AA president calls for more accessible charge points for electric vehicles

Electric vehicle charging posts need to be more accessible for the one in five people with disabilities, according to the AA president, addressing the EV infrastructure summit today.

The call is supported by the vast majority of the 17,302 drivers who responded to an AA Yonder survey* last year.

  • 73% say charge post spaces should be wheelchair friendly
  • 79% say charge post design should consider users with limited mobility and/or physical disabilities
  • 0% say there should be access to a 24/7 call helpline

Currently almost one in ten new cars in the UK are bought on behalf of disabled people. The Motability Scheme, overseen by the Motability charity, has enabled millions of disabled people to lease a car and enjoy the freedom of mobility. With the ban on the sale of new petrol or diesel cars just eight years away it is essential that charging infrastructure is accessible for all drivers.

The Motability charity has been working on this issue for many months now in conjunction with fellow disability charity Designability, the British Standards Institution (BSI) and the Office for Zero Emission Vehicles (OZEV). This work will result in national standards that set a minimum level of accessibility for electric vehicle charging infrastructure. These proposed BSI standards, sponsored jointly by Motability charity and OZEV, are fully supported by the AA.

Edmund King OBE, AA president, said: “The AA has been raising the issue of accessibility and security at charging posts and polled members on it last year, but we are absolutely delighted that Motability has taken this several steps forward and are close to an approved standard.

“In simple terms, charging posts need to be well-lit, close to amenities, with space around the vehicle to allow people to use walking or mobility aids.

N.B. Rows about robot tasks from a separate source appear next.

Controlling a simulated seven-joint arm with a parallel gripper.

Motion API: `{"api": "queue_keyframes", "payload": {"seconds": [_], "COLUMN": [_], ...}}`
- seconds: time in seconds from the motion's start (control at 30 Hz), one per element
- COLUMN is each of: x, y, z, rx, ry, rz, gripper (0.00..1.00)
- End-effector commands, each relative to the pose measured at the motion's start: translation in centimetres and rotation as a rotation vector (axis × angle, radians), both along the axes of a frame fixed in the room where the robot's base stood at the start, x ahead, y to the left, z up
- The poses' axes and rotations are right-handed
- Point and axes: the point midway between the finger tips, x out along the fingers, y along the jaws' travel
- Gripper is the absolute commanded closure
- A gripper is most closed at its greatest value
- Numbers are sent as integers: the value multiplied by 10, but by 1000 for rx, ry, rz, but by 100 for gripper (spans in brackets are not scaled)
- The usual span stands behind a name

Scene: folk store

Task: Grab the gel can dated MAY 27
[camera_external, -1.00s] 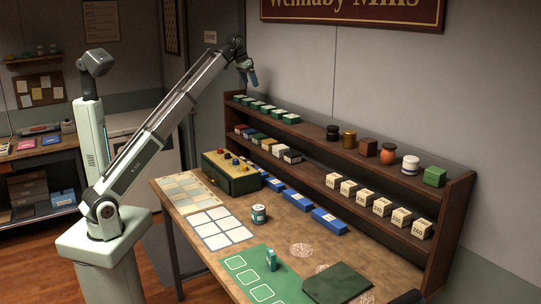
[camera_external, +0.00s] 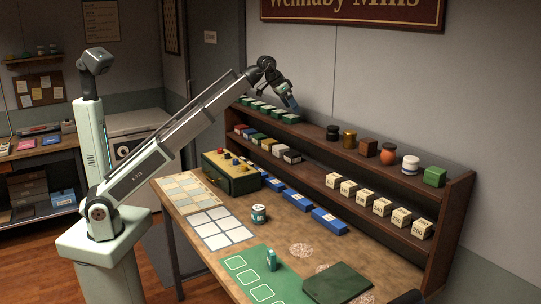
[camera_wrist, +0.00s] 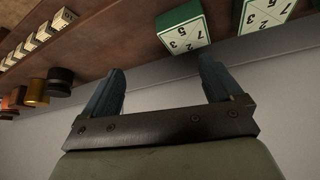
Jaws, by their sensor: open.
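No date reading MAY 27 can be made out in either view. A round can (camera_external: 259,215) with a teal and pale label stands upright on the bench in the external view. A small teal container (camera_external: 271,260) stands nearer, on the green mat (camera_external: 247,258). Which of them, if either, is the gel can I cannot tell. My gripper (camera_external: 291,104) is open and empty, high near the upper shelf and well away from both. In the wrist view my gripper (camera_wrist: 161,68) has its fingers spread, with nothing between them.
Green and white numbered boxes (camera_wrist: 183,28) lie close beyond my fingers, on the upper shelf (camera_external: 312,125). Jars and blocks stand farther right there. Numbered cream blocks (camera_external: 383,207) line the lower shelf. A green box with knobs (camera_external: 230,180) and blue boxes (camera_external: 329,221) sit on the bench.

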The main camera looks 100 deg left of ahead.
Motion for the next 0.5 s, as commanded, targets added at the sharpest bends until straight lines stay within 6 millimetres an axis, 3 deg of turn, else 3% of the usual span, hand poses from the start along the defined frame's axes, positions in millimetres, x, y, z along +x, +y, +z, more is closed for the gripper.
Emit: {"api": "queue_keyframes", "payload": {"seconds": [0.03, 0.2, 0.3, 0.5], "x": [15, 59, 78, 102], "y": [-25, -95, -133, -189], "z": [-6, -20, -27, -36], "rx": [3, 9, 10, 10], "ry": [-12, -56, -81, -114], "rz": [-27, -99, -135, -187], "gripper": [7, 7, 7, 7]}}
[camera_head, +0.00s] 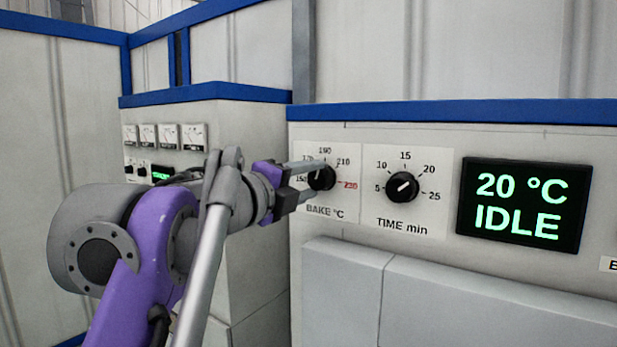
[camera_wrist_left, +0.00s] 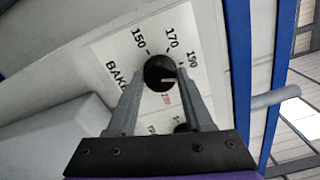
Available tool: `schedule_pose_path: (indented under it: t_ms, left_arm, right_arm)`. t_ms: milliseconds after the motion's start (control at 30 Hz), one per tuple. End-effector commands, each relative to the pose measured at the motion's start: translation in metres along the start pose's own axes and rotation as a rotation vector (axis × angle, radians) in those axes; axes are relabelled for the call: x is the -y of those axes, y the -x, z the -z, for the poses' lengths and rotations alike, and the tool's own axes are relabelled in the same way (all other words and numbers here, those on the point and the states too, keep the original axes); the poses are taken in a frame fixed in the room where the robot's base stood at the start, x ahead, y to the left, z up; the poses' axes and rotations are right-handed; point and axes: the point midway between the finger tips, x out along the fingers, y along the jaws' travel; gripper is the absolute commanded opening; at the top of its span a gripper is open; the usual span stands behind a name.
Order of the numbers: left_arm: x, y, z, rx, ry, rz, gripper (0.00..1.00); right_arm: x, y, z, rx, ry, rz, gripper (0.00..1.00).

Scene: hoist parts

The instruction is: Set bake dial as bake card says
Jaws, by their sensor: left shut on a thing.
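The bake dial (camera_head: 321,178) is a round black knob on a white plate marked BAKE °C on the oven front. It also shows in the left wrist view (camera_wrist_left: 158,70), where its pale pointer line points right, past the 190 mark. The number it meets is hidden by a finger, so I cannot tell the exact setting. My left gripper (camera_head: 308,180) is shut on the bake dial, with one finger on each side; its fingers also show in the left wrist view (camera_wrist_left: 160,92). No readable bake card is in view. My right gripper is not in view.
The time dial (camera_head: 403,187) sits just right of the bake dial, its pointer near 20. A black display (camera_head: 525,205) reads 20 °C IDLE. A cut-off label (camera_head: 609,265) is at the right edge. Another cabinet with gauges (camera_head: 166,137) stands behind my left arm.

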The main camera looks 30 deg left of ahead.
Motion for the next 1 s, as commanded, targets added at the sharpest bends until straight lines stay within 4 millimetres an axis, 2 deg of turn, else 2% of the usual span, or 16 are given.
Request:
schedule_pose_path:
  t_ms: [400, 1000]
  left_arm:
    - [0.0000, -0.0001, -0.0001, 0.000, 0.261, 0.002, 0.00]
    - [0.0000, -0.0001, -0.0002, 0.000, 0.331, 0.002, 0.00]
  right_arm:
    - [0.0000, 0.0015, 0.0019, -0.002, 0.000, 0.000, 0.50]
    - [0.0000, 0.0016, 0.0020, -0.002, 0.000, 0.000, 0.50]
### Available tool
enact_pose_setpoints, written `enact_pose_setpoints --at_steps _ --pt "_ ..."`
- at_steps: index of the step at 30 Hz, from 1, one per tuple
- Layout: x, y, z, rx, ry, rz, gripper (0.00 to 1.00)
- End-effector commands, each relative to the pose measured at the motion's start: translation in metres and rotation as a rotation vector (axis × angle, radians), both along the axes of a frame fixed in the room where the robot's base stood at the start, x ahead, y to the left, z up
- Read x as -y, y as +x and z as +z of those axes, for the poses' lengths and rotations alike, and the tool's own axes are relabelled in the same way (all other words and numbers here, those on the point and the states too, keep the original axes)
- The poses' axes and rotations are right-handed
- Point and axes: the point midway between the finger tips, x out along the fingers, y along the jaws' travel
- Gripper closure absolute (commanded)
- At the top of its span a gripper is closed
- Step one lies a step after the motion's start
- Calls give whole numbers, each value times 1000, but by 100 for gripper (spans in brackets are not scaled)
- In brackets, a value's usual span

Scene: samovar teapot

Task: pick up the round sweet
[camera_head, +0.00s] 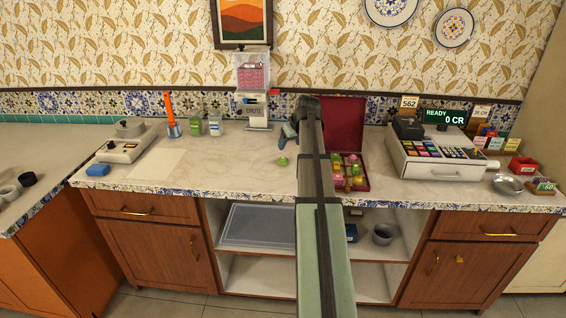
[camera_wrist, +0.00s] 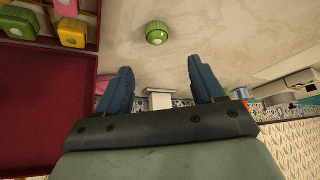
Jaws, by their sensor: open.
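A round green sweet (camera_head: 283,161) lies alone on the counter, left of the open sweet box (camera_head: 346,189). In the wrist view the same sweet (camera_wrist: 157,33) is ridged with a paler top, beyond my fingertips and roughly centred between them. My gripper (camera_wrist: 160,72) has its two blue fingers spread apart with nothing between them. In the head view part of my gripper (camera_head: 287,136) shows just behind the sweet, and my arm hides the rest. The dark red box holds pink, yellow and green sweets in compartments.
The box's raised red lid (camera_head: 344,123) stands close to my arm on its right. A white dispenser (camera_head: 257,108) stands at the back wall. A cash register (camera_head: 440,158) is further right.

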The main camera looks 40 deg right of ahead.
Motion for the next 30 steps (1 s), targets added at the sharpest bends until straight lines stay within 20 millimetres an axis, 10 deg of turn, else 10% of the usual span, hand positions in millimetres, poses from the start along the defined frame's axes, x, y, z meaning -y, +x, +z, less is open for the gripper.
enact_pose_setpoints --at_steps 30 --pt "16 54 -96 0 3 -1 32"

It is also essential that the instructions, screen, and cables can be easily viewed and used from a sitting and standing position.

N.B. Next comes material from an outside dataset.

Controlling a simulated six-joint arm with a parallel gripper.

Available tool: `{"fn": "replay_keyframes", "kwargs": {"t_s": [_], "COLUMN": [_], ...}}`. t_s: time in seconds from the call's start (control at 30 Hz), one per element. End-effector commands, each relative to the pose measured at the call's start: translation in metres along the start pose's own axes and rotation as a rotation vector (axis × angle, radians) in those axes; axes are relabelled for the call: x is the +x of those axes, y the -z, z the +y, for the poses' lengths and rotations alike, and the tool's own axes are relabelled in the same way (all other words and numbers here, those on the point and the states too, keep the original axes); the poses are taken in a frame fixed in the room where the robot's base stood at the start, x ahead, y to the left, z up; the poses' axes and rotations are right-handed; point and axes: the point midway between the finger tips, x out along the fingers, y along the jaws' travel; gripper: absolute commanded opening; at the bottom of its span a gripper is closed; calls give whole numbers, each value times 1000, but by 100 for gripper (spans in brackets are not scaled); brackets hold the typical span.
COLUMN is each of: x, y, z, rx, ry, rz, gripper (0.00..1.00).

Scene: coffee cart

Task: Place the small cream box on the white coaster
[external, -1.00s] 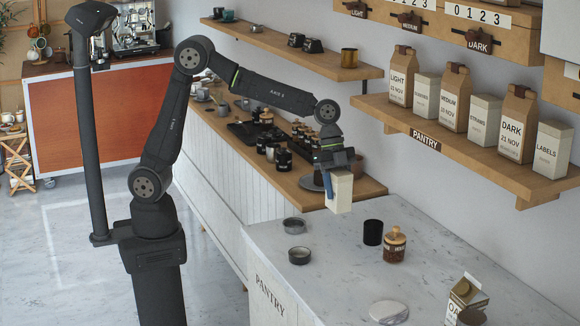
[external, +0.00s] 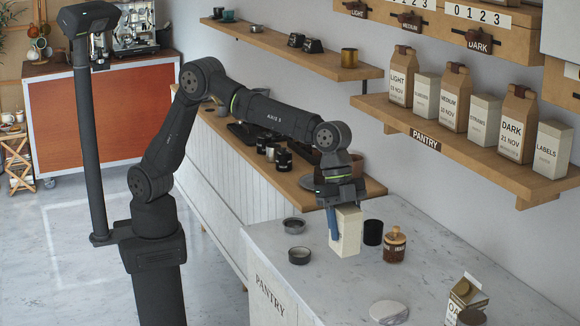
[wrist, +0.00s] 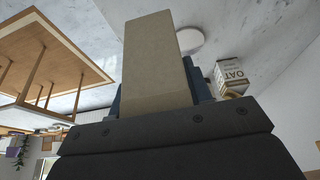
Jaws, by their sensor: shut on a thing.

Mr King added: “Our experience on the EV Rally of Scotland brought it home to us that some people with limited mobility would struggle with the height and weight of cables particularly in enclosed areas with little space.

“Creating new charging posts that are easily accessible will not only benefit disabled drivers but will be a great help to our ageing population and indeed all drivers.

“We are getting to the point where the uptake of EVs is moving quickly from early-adopters, who perhaps put up with more quirks in the system, to more mainstream drivers who will rightly want the infrastructure to meet their expectations.

“All individuals also need to be safe and feel safe, using the charging infrastructure at any time of the day or night. We know of some chargers in remote corners of carparks with little lighting or security for users who rightly feel vulnerable on their own and must use a credit card and phone in public view. Hence the network needs to be accessible and safe.

“We are aware that some providers have made excellent progress in designing high quality infrastructure and indeed the AA provides customer support services to several providers. More accessible infrastructure will help speed up the EV revolution for all drivers.”

Catherine Marris, Head of Innovation at Motability, said: “There is a robust commercial and social case for ensuring that the transition to EVs is inclusive for disabled people. Our research with Ricardo estimates there will be 2.7 million UK drivers or passengers with a disability by 2035, with half reliant on public charging.”